Santa Barbara County fire officials report that the White Fire, located six miles from Santa Barbara on the other side of the mountains and the other side of the Santa Ynez River, is about 80 percent contained. As of 6 a.m., the fire had consumed about 1,858 acres of steep terrain. Hundreds of firefighters battled the wind-swept blaze, but none to date have sustained injuries. Thus far, 629 firefighters, six air tankers, and 12 helicopters have been involved in containment activities. No homes have been burned, though at one point as many as 50 were threatened and one structure — and two cars — were damaged.

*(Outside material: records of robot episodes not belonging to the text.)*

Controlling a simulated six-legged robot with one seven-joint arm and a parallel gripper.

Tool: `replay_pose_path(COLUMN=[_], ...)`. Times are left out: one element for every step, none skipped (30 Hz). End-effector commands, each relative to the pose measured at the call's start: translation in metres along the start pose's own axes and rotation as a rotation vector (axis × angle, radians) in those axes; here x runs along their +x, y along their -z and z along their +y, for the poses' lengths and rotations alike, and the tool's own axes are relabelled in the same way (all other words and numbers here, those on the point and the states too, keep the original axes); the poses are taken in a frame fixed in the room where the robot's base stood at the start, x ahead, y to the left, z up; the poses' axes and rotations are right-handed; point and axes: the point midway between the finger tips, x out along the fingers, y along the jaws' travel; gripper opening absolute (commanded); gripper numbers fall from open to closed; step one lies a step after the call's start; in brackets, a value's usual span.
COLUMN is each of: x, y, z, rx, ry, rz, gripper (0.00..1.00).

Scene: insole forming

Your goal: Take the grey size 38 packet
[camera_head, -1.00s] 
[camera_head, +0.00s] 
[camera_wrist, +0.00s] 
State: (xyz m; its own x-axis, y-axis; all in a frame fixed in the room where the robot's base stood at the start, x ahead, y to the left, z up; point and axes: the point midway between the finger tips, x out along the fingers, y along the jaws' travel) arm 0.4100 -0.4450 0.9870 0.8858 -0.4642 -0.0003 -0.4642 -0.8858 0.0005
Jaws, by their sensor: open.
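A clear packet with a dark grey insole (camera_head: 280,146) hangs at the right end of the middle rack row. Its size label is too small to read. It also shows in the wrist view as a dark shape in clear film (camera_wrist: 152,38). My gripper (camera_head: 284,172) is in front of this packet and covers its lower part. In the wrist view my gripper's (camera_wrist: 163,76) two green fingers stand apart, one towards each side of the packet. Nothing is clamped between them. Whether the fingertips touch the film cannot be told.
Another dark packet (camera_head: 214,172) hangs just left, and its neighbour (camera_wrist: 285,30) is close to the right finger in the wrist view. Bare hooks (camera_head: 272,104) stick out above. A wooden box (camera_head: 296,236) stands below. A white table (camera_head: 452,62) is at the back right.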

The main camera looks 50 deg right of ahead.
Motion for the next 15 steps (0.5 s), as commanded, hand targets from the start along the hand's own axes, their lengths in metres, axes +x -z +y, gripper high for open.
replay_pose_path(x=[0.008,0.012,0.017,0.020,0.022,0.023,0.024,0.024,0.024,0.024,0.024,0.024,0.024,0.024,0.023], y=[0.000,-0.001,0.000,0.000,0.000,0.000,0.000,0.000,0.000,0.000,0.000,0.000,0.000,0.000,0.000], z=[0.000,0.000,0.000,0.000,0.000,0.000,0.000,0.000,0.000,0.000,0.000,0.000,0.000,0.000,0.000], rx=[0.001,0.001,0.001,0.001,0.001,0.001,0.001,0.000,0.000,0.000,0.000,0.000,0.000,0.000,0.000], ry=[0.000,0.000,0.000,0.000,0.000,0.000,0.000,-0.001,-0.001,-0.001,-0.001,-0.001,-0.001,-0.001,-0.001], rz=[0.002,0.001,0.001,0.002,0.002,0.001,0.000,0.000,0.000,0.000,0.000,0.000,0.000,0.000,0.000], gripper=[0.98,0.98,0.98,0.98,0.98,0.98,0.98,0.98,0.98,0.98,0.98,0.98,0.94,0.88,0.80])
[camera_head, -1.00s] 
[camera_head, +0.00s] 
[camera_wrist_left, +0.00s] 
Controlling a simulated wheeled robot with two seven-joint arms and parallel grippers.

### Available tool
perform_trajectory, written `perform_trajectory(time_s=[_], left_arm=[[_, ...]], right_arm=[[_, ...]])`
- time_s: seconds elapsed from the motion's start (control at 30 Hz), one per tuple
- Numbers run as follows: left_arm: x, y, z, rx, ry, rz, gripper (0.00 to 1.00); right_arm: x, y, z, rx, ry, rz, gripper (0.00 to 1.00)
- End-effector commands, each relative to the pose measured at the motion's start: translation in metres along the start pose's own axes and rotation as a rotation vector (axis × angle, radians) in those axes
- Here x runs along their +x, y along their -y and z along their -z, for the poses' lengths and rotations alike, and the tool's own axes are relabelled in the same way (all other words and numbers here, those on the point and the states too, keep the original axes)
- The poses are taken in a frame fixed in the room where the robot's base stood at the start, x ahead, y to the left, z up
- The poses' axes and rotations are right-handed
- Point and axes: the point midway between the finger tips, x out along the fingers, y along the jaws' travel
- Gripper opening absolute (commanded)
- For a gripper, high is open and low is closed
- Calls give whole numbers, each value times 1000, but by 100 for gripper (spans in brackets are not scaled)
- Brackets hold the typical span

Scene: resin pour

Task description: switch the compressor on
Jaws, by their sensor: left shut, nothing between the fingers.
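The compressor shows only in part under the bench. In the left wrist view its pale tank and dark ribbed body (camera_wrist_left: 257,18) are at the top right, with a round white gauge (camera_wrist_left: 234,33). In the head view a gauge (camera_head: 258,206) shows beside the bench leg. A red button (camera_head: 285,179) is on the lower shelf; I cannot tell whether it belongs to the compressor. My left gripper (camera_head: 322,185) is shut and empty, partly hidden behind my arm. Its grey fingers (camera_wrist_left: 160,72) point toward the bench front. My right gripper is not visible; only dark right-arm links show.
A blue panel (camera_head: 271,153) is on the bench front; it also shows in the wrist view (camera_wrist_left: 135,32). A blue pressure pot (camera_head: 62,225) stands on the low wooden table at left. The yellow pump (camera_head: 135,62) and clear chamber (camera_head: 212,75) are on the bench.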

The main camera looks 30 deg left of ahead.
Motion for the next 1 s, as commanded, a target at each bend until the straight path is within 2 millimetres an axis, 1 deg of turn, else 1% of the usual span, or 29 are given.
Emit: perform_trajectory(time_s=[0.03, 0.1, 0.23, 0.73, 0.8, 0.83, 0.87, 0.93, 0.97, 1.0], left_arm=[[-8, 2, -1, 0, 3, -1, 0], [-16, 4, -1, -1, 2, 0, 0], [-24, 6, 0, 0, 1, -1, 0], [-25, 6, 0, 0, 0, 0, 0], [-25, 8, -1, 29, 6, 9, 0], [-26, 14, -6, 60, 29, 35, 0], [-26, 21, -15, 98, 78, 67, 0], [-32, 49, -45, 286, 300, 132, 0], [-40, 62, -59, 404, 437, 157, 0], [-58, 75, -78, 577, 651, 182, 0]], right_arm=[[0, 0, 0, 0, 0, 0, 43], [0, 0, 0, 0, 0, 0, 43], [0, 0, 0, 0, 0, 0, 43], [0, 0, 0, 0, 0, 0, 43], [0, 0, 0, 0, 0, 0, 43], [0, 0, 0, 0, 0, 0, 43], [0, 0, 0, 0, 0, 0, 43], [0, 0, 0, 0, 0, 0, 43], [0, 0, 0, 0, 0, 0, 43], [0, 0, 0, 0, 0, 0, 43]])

The wind advisory that had been predicted to expire this afternoon has been extended through to early Thursday morning, meaning that firefighters can expect winds gusting up to 40 miles an hour. For air tanker pilots, this can prove especially problematic; such winds — as they bounce off the canyon walls — create significant turbulence and render flying unsafe at velocities of 30-35 miles per hour. On Tuesday, all six tankers were grounded two hours in the afternoon during intense winds.

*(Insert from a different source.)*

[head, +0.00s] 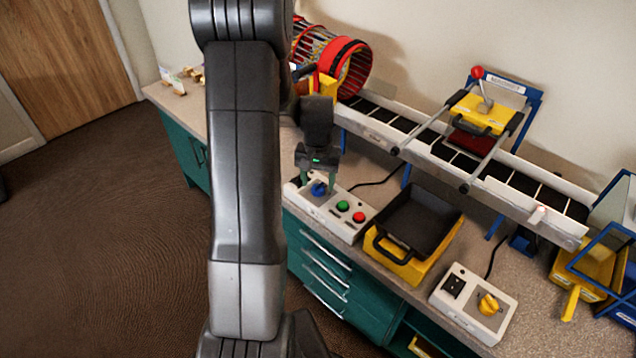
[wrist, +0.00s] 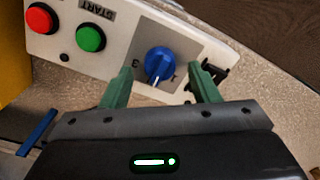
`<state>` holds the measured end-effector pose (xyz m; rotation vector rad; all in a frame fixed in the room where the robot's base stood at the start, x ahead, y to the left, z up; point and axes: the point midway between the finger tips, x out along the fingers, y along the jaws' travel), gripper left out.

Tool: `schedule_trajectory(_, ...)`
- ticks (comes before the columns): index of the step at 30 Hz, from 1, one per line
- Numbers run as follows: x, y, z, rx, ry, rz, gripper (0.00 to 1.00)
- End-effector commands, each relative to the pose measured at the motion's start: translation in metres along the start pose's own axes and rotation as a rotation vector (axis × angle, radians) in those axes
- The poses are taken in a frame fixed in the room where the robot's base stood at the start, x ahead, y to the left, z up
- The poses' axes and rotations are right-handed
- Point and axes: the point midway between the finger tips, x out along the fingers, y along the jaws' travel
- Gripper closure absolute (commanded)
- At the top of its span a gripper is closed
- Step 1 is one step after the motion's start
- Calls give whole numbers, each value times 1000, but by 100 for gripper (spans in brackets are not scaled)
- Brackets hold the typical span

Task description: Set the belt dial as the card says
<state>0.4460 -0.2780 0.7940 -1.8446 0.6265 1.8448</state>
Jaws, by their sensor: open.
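A blue dial (head: 319,189) sits on a white control box (head: 349,232) near the counter's front edge. In the wrist view the blue dial (wrist: 159,63) has a white pointer line facing down toward my gripper, with a "3" and what may be a "1" beside it. My gripper (wrist: 160,88) is open, its two green fingers on either side of the dial's near edge, and no grip on it shows. In the head view my gripper (head: 326,180) is just above the dial. The card's writing cannot be read here.
A green button (head: 342,206) and a red button (head: 359,217) are on the same box. A black tray (head: 415,222) on a yellow base stands to the right. Another box with a yellow knob (head: 489,304) is farther right. A sloping conveyor (head: 402,126) runs behind.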

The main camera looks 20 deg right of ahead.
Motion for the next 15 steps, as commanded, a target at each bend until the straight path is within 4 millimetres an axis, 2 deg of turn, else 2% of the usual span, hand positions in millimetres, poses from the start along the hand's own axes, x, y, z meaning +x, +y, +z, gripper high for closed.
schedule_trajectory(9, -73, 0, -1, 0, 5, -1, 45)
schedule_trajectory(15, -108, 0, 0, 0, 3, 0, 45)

On a related front, County Fire officials determined that the smaller Olive Fire — which consumed 170 acres of grassland in Santa Ynez near the intersection of highways 246 and 154 — started after two power lines contacted each other during yesterday’s high winds, generating sparks. That fire, though never contained, was put out within a matter of hours. Thus far, the exact cause of the White Fire — which started Monday afternoon by the White Rock Day Use Area off Paradise Road — remains uncertain.